Gen 4:3 “And it came to be, in the course of time, that Qayin brought an offering of the fruit of the ground to יהוה.
Gen 4:4 And Heḇel also brought of the first-born of his flock and of their fat. And יהוה looked to Heḇel and his offering,
Gen 4:5 but He did not look to Qayin and his offering. And Qayin was very wroth, and his face fell.
Gen 4:6 And יהוה said to Qayin, “Why is he wroth towards you? And why is your face fallen?
Gen 4:7 “Is it not if you do good, you are to be accepted? And if you do not do good, towards the door is a sin. He is lying and towards you is his desire, and you must rule over him.”

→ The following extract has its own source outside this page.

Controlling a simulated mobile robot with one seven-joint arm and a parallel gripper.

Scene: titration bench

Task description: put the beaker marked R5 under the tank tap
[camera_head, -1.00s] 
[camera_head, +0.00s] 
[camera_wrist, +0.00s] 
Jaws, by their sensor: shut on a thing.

An offering from a believer, and priest in The New Covenant is our very life – in what we say and do. Did my actions reflect my walk according to the Ruach of Elohim, or was it my flesh that was driving the car and setting on fire my emotions? It’s clear. It was my flesh. It was Qayin’s as well. He knew what was right, yet chose to offer something that was not according to what was right. What was right was given to both of the brothers. Qayin knew what was right and wrong, just as did Hebel. And, so do I! The Torah tells us what is acceptable to Yahuah Elohim. My offering was not acceptable today. I misrepresented Him, and I am sorry and ashamed and I wish I had not done it. But I did, and I have to deal with it, and with His discipline. That where “walking according to the Ruach/Spirit” comes back in.
Qayin was confronted by Yahuah about his unacceptable offering. He asked him “Why is your face fallen?” Qayin was angry that his offering wasn’t accepted. His attitude in the offering was wrong, therefore what he offered was according to his flesh, and not according to what Yahuah required. Whatever the specifics of what and how he was to offer, I don’t know all the details, other than what he offered was not of a flock, but of the ground. But I know that it wasn’t acceptable. At the very least I see a type of what kind of offering is acceptable to Yahuah. The flesh, my flesh, your flesh, Qayin’s flesh, as did Hebel’s, came from the ground. Man was formed from the dust of the earth. The offering from the fruit of the ground is juxtaposed with that of a first born from the flock. I think it is a clear picture of an offering by allowing the Ruach to cause righteousness to be born out in me, in what I say and do, is acceptable in Yahusha, the Lamb, the Firstborn of Yahuah! But when I responded to that truck driver in the flesh, that was of the ground, my flesh! WRONG and UNACCEPTABLE! Now what?
In Verse 7, Yahuah says to Qayin, “Is it not if you do good, you are to be accepted? And if you do not do good, towards the door is a sin. He is lying and towards you is his desire, and you must rule over him.” When Yahuah confronted Qayin of his sin, he was given a chance to confess, repent and turn back to Yahuah, be restored and do what was right. He was warned that if he did not his sin would have its way with him, and rule over him, and as his flesh ruled over him his actions would become worse.
Now that I’ve heard Yahuah convict me of my sin, in my flesh, I have a choice. I can endure His discipline, confess, and repent, and be restored. That is what I desire and choose to do. That is then the opposite of my walk according to the flesh that got me into this mess. My choice to confess and repent is a work of the Ruach, not of the flesh. And, as Yohanen/John writes in his first letter, He/Elohim is faithful to cleanse and restore me. HalleluYAH!
Repentance means that I turn from that walk according to the flesh. I’m sure I will again, but it had better not be like it was today. The fruit of repentance is to turn from that behavior. By the power of the Ruach, I confess and repent, and renounce my behavior, and determine to walk according the Ruach. Even that is only possible by the work of the Ruach.
My sense of entitlement, and my devotion to a piece of ground, that I call mine, is not of Elohim. This is not home, and I don’t really own anything! The earth and all its fullness belongs to the Creator. If I have a piece of it to live on, it is because He allowed it. Why do I think I have to hang on to it in my flesh? He who gave it is able to take it away, give more, or what ever He desires. When I’m led by His Ruach I will be where He wants me to be, and He will provide a place to live, and food to eat, and all that I need. I don’t need to, nor am I supposed to defend any of it, or strive for any of it.
So, now, I need to find that driver and ask his forgiveness. No matter what he said or did gave me no place for my reaction to him. And my attitude of offense back to him misrepresented the One who wants that man to walk according to His Ruach too! I pray my repentance will speak to him of Yahuah, and His Son Yahusha, and that he would turn and hear His Voice.